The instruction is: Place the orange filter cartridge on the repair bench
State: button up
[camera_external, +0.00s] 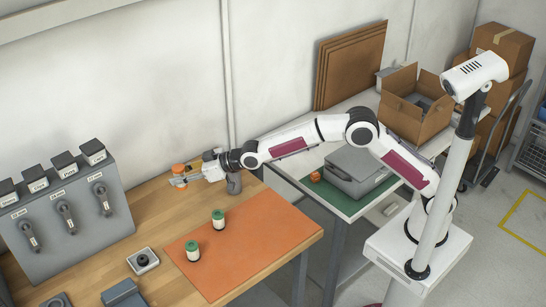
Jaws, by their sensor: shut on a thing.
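The orange filter cartridge (179,170) is small, with an orange top and a paler lower part, partly hidden by the fingers. My gripper (182,180) is shut on it over the back of the wooden bench (150,215). I cannot tell whether the cartridge touches the wood. The bench carries a flat orange mat (250,245); the cartridge is beyond the mat's back left edge. I cannot tell which table the task calls the repair bench.
Two green-topped cartridges (192,250) (218,219) stand on the orange mat. A grey panel with levers (65,210) stands at left. Bare wood lies left of the orange mat.

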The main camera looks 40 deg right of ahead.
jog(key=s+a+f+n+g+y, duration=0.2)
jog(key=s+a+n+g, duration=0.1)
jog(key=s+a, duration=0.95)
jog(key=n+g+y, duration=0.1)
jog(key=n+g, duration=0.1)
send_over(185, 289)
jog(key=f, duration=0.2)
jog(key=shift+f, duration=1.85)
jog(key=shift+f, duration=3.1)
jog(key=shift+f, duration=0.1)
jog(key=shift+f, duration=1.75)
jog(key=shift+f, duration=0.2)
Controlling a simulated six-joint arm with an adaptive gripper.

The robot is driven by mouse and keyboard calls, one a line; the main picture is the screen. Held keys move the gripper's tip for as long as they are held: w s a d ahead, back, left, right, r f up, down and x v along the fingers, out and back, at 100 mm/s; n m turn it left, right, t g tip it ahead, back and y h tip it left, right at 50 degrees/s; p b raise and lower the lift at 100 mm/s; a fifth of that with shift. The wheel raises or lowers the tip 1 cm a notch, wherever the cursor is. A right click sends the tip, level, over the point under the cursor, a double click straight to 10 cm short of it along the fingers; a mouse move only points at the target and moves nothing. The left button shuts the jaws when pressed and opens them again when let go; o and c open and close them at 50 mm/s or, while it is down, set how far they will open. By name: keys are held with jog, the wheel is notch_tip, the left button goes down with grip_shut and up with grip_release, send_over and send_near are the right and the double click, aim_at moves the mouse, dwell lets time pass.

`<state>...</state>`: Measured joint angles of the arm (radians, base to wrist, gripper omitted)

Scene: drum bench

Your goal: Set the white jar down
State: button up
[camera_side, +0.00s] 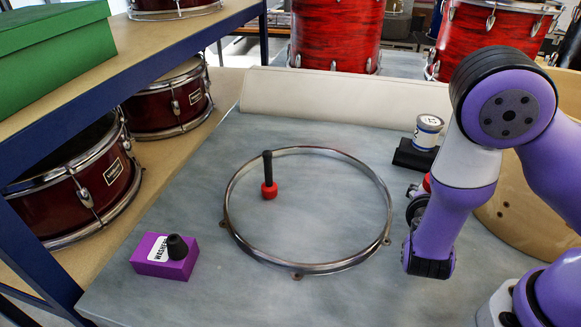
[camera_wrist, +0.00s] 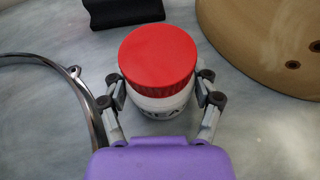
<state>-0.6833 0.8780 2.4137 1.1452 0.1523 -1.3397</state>
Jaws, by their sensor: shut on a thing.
***
▸ **THE REQUEST**:
Write out the material above once more, exactly as it reads, with no pictures.

▸ **OUTPUT**:
The instruction is: Place the orange filter cartridge on the repair bench
State: button up
[camera_external, +0.00s] 
Jaws, by their sensor: shut on a thing.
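The orange filter cartridge (179,170) is small, with an orange top and a paler lower part, partly hidden by the fingers. My gripper (182,180) is shut on it over the back of the wooden bench (150,215). I cannot tell whether the cartridge touches the wood. The bench carries a flat orange mat (250,245); the cartridge is beyond the mat's back left edge. I cannot tell which table the task calls the repair bench.
Two green-topped cartridges (192,250) (218,219) stand on the orange mat. A grey panel with levers (65,210) stands at left. Bare wood lies left of the orange mat.

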The main camera looks 40 deg right of ahead.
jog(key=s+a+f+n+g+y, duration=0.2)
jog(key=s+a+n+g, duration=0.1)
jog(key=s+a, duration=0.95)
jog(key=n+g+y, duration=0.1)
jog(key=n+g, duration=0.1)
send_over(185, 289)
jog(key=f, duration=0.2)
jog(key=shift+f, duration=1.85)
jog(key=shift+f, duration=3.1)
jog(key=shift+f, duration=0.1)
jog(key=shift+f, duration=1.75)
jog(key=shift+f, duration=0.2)
Controlling a simulated six-joint arm with an adaptive gripper.

The robot is driven by mouse and keyboard calls, one a line; the main picture is the screen. Held keys move the gripper's tip for as long as they are held: w s a d ahead, back, left, right, r f up, down and x v along the fingers, out and back, at 100 mm/s; n m turn it left, right, t g tip it ahead, back and y h tip it left, right at 50 degrees/s; p b raise and lower the lift at 100 mm/s; a fifth of that with shift. The wheel raises or lowers the tip 1 cm a notch, wherever the cursor is. A right click sends the tip, level, over the point under the cursor, a double click straight to 10 cm short of it along the fingers; a mouse move only points at the target and moves nothing. The left button shuts the jaws when pressed and opens them again when let go; o and c open and close them at 50 mm/s or, while it is down, set how far they will open. By name: keys are held with jog, the wheel is notch_tip, the left button goes down with grip_shut and up with grip_release, send_over and send_near are the right and the double click, aim_at moves the mouse, dwell lets time pass.

`<state>...</state>`: Measured joint angles of the arm (radians, base to wrist, gripper omitted)

Scene: drum bench

Your goal: Set the white jar down
State: button up
[camera_side, +0.00s] 
[camera_wrist, +0.00s] 
<state>-0.6833 0.8780 2.4137 1.1452 0.1523 -1.3397</state>
Jaws, by their sensor: shut on a thing.

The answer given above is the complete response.